12 key stats about mobile in the Arab states

Key stat 1
Mobile operators in the region have spent more than $40bn, equivalent to 18 percent of total revenue, on capital investments in the past four years.

Key stat 2
As a result, 3G is now universally available -- with the exception of Palestine -- and there are 23 4G networks in 10 countries. A further eight 4G networks are planned in the next few years.

Key stat 3
Mobile broadband connections have increased from 20 million in 2009 to 182 million by the end of 2015. As the report notes, "This represents an increase in share of the total connections base from seven percent to 43 percent."

Key stat 4
Multi-SIM ownership means that the penetration of connections across the region is 111 percent, although only 54 percent of inhabitants have a mobile subscription.

Key stat 5
The number of unique mobile subscribers has grown from 157 million in 2010 to 202 million in 2015.

Key stat 6
The highest percentage of subscribers can be found in UAE, at 85 percent of the total population. The lowest is Sudan at 39 percent.

Key stat 7
Five countries -- Algeria, Palestine, Sudan, Syria and Yemen -- have subscriber levels at 50 percent or below.

Key stat 8
Kuwait has the highest number of mobile-phone connections, with penetration standing at 222 percent.

Key stat 9
The highest levels of smartphone adoption are found in Qatar and the UAE at 83 percent. The global average is 41 percent, with smartphones accounting for 70 percent of connections in Kuwait.

Key stat 10
12 out of 18 markets in the region have connection levels above 100 percent. The six countries below this figure are Syria, Yemen, Sudan, Palestine, Lebanon, and Iraq.

Key stat 11
Libya, at 166 percent, has the highest connection penetration level of any of the North African Arab nations, some way ahead of Tunisia on 142 percent and Morocco with 127 percent.

Key stat 12
Very few of mobile connections are smartphones. The Arab state's average is 33 percent, eight percent below the global average. Yet smartphone connections in Libya are just 23 percent of total connections. Similar smartphone take-up figures can be found in most of their North African neighbours.

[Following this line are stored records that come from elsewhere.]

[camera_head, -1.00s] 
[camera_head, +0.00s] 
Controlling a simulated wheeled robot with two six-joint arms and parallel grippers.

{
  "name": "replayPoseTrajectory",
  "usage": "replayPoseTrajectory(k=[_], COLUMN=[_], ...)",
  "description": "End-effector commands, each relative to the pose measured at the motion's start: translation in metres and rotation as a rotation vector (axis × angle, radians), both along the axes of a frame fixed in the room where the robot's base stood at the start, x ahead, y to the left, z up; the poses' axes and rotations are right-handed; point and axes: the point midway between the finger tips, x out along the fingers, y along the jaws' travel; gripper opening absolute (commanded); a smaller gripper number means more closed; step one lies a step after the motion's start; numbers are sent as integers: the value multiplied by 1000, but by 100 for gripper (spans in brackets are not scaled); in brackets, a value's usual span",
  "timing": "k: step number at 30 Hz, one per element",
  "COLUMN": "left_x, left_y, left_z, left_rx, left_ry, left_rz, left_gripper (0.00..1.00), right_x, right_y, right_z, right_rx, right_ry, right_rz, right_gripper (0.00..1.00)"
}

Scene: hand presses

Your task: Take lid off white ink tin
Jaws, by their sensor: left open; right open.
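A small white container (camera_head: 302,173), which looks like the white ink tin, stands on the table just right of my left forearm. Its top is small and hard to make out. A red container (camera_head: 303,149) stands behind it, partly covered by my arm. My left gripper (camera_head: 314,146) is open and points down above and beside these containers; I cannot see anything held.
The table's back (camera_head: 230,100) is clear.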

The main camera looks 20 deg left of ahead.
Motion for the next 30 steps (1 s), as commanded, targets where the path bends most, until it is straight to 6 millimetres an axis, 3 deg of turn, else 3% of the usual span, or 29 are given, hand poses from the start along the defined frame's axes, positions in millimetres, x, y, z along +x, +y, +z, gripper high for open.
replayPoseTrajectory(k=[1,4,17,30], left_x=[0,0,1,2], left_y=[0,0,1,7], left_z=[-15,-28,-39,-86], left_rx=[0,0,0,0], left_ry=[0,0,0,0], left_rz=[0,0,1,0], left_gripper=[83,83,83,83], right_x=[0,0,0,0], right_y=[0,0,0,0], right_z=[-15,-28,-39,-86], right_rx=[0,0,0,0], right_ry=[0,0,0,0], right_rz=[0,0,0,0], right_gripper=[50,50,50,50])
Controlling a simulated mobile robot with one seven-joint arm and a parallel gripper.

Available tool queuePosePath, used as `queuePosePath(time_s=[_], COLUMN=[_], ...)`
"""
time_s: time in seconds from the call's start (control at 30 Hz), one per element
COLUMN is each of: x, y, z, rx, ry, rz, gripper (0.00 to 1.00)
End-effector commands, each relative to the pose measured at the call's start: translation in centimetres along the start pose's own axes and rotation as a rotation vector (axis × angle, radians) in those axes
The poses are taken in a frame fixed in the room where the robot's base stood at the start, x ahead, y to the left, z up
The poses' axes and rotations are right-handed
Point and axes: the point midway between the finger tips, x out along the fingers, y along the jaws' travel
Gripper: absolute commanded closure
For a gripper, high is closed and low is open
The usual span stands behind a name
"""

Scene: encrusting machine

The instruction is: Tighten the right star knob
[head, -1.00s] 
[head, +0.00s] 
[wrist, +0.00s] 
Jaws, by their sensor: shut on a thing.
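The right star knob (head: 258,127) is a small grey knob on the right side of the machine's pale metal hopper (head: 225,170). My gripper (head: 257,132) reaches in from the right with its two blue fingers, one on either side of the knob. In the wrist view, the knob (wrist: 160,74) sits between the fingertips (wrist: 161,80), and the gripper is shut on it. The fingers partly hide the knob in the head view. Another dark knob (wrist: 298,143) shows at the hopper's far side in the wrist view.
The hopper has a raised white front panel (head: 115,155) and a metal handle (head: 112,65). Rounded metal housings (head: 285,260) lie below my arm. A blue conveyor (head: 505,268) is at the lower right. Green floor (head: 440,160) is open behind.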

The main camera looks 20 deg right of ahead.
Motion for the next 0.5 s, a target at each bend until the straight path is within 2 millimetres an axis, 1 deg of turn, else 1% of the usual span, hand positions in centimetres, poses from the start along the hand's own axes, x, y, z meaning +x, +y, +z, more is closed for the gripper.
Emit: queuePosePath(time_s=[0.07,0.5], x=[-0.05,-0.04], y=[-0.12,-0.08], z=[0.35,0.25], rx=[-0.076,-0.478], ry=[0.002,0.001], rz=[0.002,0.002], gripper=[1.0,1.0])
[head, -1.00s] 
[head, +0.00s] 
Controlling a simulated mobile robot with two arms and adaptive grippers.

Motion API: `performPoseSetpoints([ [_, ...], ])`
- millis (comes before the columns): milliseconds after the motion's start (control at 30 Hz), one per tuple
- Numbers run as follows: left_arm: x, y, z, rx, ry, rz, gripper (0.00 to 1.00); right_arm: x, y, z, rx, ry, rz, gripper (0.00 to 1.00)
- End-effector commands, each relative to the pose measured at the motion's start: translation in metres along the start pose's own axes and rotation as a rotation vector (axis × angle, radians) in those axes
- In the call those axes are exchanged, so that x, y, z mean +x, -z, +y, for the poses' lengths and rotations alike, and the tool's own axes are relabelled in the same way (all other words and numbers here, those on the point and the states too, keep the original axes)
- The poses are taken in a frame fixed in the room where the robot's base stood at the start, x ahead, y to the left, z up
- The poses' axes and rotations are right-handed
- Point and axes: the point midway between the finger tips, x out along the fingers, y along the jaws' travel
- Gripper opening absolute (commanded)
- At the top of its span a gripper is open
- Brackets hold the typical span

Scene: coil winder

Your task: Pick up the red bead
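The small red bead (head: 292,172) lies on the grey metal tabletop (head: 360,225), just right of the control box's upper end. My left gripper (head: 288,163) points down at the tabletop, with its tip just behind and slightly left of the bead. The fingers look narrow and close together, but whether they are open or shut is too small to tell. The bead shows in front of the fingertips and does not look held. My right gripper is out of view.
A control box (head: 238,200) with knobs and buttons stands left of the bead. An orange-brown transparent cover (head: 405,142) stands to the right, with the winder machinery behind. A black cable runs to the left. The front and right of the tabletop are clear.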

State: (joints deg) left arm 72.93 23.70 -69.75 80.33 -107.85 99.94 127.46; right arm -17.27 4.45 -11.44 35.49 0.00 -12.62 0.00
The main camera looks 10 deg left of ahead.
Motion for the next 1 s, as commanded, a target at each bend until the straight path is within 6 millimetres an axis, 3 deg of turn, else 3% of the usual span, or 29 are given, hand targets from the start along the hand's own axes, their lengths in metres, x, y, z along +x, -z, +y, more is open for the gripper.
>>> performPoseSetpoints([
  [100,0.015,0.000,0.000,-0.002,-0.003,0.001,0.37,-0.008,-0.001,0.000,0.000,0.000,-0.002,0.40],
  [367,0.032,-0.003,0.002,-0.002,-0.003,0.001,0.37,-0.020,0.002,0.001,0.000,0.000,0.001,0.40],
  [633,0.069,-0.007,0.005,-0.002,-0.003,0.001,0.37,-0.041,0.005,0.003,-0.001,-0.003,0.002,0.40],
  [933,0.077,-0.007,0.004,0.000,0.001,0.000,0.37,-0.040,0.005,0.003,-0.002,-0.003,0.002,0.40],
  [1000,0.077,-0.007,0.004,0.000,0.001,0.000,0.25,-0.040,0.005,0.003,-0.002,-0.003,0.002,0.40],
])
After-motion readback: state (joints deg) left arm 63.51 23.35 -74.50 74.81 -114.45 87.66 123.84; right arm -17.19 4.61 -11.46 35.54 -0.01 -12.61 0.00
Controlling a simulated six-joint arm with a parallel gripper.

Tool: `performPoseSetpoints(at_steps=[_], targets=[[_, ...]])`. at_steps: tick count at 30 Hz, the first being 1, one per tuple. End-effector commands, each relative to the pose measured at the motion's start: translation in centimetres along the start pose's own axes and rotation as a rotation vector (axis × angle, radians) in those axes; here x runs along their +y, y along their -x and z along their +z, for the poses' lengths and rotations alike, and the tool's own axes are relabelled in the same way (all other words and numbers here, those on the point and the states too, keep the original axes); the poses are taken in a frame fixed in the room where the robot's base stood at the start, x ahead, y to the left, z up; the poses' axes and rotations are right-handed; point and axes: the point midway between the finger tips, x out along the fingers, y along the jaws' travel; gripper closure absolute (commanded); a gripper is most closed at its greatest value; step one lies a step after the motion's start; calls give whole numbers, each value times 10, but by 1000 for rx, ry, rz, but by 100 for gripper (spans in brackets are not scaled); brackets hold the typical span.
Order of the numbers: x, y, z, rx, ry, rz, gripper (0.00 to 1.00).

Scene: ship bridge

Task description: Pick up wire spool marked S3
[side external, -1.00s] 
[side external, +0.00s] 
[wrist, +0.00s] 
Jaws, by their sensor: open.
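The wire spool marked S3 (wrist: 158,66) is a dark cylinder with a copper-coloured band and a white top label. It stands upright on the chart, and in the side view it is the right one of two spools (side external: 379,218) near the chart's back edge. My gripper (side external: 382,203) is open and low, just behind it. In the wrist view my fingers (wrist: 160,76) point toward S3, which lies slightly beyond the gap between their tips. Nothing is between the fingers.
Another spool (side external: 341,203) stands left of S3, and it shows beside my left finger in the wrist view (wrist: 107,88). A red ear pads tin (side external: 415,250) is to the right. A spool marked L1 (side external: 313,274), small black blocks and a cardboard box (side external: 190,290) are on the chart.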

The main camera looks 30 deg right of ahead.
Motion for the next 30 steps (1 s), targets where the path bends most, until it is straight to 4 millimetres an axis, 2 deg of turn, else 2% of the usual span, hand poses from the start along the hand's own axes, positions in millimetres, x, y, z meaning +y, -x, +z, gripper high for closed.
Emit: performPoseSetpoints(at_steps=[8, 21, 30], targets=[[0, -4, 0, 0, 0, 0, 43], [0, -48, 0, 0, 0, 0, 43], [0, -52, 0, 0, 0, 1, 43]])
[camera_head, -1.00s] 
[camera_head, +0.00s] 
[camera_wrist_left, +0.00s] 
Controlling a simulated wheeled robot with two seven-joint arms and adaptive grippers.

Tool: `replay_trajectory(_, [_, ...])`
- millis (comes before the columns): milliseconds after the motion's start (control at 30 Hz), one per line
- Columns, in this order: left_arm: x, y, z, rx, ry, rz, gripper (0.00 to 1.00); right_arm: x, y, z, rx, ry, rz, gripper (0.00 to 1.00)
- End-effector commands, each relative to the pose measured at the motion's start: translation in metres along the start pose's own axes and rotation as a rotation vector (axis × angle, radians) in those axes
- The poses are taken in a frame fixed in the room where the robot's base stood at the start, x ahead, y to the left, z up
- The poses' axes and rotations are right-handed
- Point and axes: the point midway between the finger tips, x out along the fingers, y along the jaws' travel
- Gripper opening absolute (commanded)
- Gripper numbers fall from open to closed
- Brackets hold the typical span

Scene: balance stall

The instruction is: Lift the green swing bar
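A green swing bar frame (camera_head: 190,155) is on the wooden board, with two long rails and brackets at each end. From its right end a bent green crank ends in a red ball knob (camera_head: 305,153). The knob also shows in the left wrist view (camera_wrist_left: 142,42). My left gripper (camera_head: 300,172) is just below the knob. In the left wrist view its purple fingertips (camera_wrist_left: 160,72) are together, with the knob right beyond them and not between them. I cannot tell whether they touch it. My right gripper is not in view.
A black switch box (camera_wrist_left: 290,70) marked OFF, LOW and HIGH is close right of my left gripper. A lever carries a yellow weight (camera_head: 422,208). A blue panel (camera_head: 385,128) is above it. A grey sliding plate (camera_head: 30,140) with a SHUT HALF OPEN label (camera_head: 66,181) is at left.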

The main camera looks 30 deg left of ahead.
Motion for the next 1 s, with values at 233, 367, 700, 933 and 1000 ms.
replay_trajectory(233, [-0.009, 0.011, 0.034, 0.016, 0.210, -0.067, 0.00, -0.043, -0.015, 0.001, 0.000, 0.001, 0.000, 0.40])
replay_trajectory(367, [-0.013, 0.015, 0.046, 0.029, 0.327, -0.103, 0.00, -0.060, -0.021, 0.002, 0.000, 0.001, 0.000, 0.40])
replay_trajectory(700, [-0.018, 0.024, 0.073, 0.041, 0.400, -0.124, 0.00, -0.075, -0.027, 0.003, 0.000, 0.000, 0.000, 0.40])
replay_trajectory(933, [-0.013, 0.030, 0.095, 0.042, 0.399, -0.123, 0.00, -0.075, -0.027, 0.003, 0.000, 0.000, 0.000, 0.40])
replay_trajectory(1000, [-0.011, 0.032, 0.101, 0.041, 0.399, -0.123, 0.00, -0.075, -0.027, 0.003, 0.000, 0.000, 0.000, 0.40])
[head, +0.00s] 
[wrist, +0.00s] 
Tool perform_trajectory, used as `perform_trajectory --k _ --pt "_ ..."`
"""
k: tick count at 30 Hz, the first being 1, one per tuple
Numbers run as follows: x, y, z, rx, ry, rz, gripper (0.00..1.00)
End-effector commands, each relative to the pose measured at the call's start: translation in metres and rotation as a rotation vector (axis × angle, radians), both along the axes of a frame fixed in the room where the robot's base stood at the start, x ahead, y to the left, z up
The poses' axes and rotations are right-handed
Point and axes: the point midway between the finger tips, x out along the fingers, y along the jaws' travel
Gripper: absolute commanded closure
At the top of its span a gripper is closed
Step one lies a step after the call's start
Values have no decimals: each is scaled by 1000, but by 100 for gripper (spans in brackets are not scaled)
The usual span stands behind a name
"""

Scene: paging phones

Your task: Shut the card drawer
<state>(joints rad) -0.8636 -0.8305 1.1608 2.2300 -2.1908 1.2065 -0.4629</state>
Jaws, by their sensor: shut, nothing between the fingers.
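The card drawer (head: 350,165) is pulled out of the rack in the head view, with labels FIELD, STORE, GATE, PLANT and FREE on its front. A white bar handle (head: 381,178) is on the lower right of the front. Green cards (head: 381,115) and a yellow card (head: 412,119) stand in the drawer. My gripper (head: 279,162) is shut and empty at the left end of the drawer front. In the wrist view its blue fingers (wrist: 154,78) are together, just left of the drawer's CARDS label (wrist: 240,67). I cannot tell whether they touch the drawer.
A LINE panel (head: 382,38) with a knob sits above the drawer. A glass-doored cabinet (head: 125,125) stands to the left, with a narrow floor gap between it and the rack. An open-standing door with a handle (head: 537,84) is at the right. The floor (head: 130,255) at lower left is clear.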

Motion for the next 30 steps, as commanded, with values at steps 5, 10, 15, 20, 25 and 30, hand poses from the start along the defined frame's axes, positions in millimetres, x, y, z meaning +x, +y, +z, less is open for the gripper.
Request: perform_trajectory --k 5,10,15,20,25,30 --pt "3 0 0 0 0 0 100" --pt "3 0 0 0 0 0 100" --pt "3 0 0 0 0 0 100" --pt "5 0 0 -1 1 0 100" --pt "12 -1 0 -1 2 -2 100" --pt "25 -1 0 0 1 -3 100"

Looking ahead to the end of the decade, the GSMA suggest a number of ways in which mobile will continue to grow as well as have a wider socio-economic impact in the Middle East.

Potential benefits include "providing financial services to the unbanked" alongside being the primary -- and often sole -- means for many people to get online. Alongside these observations, the GSMA also explains how in more developed mobile markets operators are seizing opportunities in digital identity, security, and the Internet of Things.

Given the diversity of the mobile landscape in the region, these developments are unlikely to be universal, but here are five wider projections the GSMA makes for the mobile markets in the region in the next five years.

Five Arab states mobile predictions for 2020

    • The number of smartphone connections will grow by 117 million to 327 million. At a CAGR of 19 percent, this growth is four percent higher than the global average expected in this period.
    • Data traffic, primarily driven by mobile broadband devices, will grow at a CAGR of 55 percent between 2014 and 2020.
    • Mobile broadband is expected to account for 70 percent of total connections in the region.
    • Much of this growth will come from upgrades from 2G to 3G and 4G, and from users having multiple connections, as unique mobile subscriptions increase to 233 million, from 202 million in 2015.
    • Operator recurring revenues will increase to $53bn per annum, up from $48bn in 2014.

    The GSMA also uses the report, The Mobile Economy: Arab States 2015, to encourage governments in the region to promote mobile broadband adoption and investment in infrastructure.

    After all, it notes, "Access to mobile broadband can drive economic growth, create job and raise living standards." These are "key objectives of governments across the Arab states".